Alas, three of us have already skidded off Life's Little Highway. Incredible. Your diarist is the one who didn't like wearing plain shirts. (I had very little time for neckties, either, to be honest. Let alone jackets.)
Left to right: DCM, Roger Figg, Ray Small, Ray Weir, Doug Braund, Mike Vale, Geoff Cooper.

Blimey! It's 19:35 already and I've sorted a mere 3 of the cartons. But I am chucking out quite a lot of, erm, stuff that my world-class squirrel of a wife had managed to accumulate... interrupted there by a cold call from the Anglian Home "Improvement" pirates who are still trying to sell the late Mrs M more of their unsatisfactory services. However, my telephone manner is improving to the point where I no longer use even mild profanity, but gently suggest that a) I have no need of their services, b) nor their promotional 'literature', and (possibly my trump card) c) I can no longer afford their products but fortunately have no need of them.
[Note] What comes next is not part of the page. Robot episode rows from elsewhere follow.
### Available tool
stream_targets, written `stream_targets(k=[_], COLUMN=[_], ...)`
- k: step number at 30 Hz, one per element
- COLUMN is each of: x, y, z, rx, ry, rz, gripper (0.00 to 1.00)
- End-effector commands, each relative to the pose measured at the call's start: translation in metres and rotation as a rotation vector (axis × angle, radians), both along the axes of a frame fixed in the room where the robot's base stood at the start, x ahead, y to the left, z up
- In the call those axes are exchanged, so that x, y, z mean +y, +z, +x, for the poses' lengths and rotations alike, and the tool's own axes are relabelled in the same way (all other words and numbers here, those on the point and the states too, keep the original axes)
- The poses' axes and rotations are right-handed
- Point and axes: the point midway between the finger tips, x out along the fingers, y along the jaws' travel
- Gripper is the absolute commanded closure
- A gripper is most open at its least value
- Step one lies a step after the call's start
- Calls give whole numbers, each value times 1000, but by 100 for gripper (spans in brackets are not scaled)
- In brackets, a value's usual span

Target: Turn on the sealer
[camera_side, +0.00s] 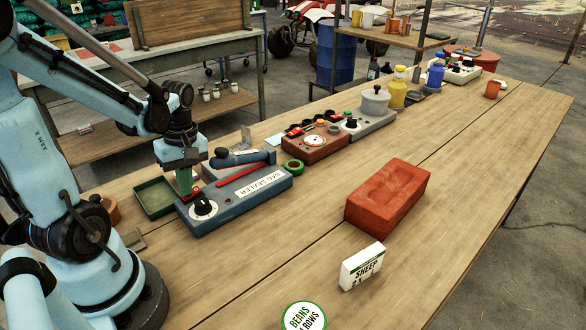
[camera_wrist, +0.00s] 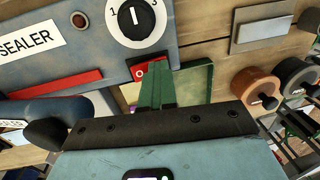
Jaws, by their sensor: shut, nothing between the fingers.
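The bag sealer (camera_side: 245,197) is a blue-grey box with a white label on the workbench. It also shows in the wrist view (camera_wrist: 95,65). Its black dial (camera_side: 203,207) has a white pointer line and shows upright in the wrist view (camera_wrist: 137,18). A small red switch (camera_wrist: 139,72) sits at the sealer's edge below the dial in the wrist view. My gripper (camera_side: 186,192) is shut and empty, its green fingertips (camera_wrist: 155,68) right beside the switch and partly covering it. I cannot tell whether they touch it. A red lamp (camera_wrist: 78,19) sits left of the dial.
The sealer's arm (camera_side: 240,157) with a dark knob lies along its back. A green tray (camera_side: 155,197) is beside the sealer, and a green tape roll (camera_side: 293,166) is at its far end. A red brick (camera_side: 388,195) stands to the right. The bench front is mostly clear.

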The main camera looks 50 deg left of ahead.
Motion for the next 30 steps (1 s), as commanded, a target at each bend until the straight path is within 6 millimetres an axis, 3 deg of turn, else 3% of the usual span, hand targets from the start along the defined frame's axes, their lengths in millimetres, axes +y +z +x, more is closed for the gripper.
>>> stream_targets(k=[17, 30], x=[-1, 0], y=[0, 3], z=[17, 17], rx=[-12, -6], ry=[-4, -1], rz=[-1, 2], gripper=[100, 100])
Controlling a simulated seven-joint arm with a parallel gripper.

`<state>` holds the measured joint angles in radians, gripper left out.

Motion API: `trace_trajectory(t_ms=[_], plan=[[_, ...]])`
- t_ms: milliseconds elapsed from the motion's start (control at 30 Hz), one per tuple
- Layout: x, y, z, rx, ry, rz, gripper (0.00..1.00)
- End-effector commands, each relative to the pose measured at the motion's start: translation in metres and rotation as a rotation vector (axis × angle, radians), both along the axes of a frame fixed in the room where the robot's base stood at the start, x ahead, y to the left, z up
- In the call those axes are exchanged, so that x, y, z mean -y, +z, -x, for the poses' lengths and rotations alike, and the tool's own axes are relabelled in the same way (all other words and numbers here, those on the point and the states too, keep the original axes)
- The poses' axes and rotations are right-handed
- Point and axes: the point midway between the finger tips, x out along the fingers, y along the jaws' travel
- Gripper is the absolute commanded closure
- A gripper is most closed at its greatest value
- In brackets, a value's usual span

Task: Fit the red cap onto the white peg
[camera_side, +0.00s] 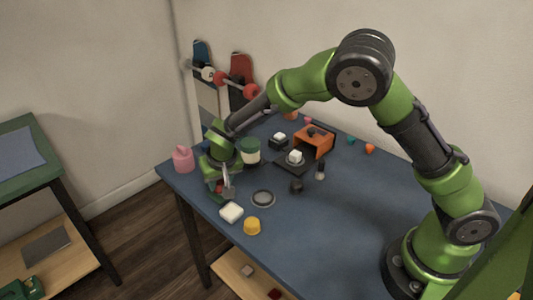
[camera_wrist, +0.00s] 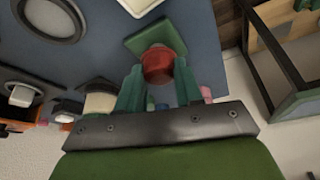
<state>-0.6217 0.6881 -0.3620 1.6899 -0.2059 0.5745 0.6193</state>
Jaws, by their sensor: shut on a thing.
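The red cap (camera_side: 219,188) is between the fingers of my gripper (camera_side: 224,188) at the table's left corner. In the wrist view the red cap (camera_wrist: 158,65) sits between the teal fingertips (camera_wrist: 160,80), which are shut on it. A green square pad (camera_wrist: 143,42) lies just under or behind the cap; I cannot tell whether they touch. A white piece (camera_side: 295,156), likely the white peg, stands on a dark square base (camera_side: 284,165) mid-table, well right of my gripper. It also seems to show in the wrist view at left (camera_wrist: 21,96). A smaller white-topped block (camera_side: 279,137) stands behind it.
A green-lidded jar (camera_side: 250,152) stands between my gripper and the dark base. A pink bottle (camera_side: 183,160) is at left. A white block (camera_side: 231,212), yellow piece (camera_side: 252,226) and grey dish (camera_side: 262,198) lie in front. An orange box (camera_side: 315,141) is behind.

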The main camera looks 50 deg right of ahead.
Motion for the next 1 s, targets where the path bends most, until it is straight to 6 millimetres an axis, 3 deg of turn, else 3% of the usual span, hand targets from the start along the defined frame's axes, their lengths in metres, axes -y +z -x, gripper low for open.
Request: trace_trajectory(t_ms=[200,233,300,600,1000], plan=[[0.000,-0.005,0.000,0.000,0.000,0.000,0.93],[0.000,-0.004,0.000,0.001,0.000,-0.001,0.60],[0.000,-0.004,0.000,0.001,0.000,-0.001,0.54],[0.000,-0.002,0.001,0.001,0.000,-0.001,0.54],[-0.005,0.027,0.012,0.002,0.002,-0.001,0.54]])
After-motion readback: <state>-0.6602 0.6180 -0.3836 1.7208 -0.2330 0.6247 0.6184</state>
We then part amicably until the next call.

I think that's enough tidying-up for one day, frankly. The Terrible Trio have pencilled in a walk for tomorrow and I need to defrost a little something for my packed lunch. Would you put the kettle on, please, Mrs Landingham?

I see Ken Clarke has put his suede shoes back in his mouth again, this time by suggesting (shades of "Animal Farm") that some rapes are more serious than others. Does he never learn? Or, at least, have a 'minder'? (Link.)

  

Footnotes

1  After another mega-dose of "House" season #4 has taken me to the three-quarters point and the middle of the night. (It's 01:18.)
2  This controlling urge extends to replacement hard drives on the iMac, it seems. Not that hard drives ever need replacing, of course. Perish the thought; perish the data.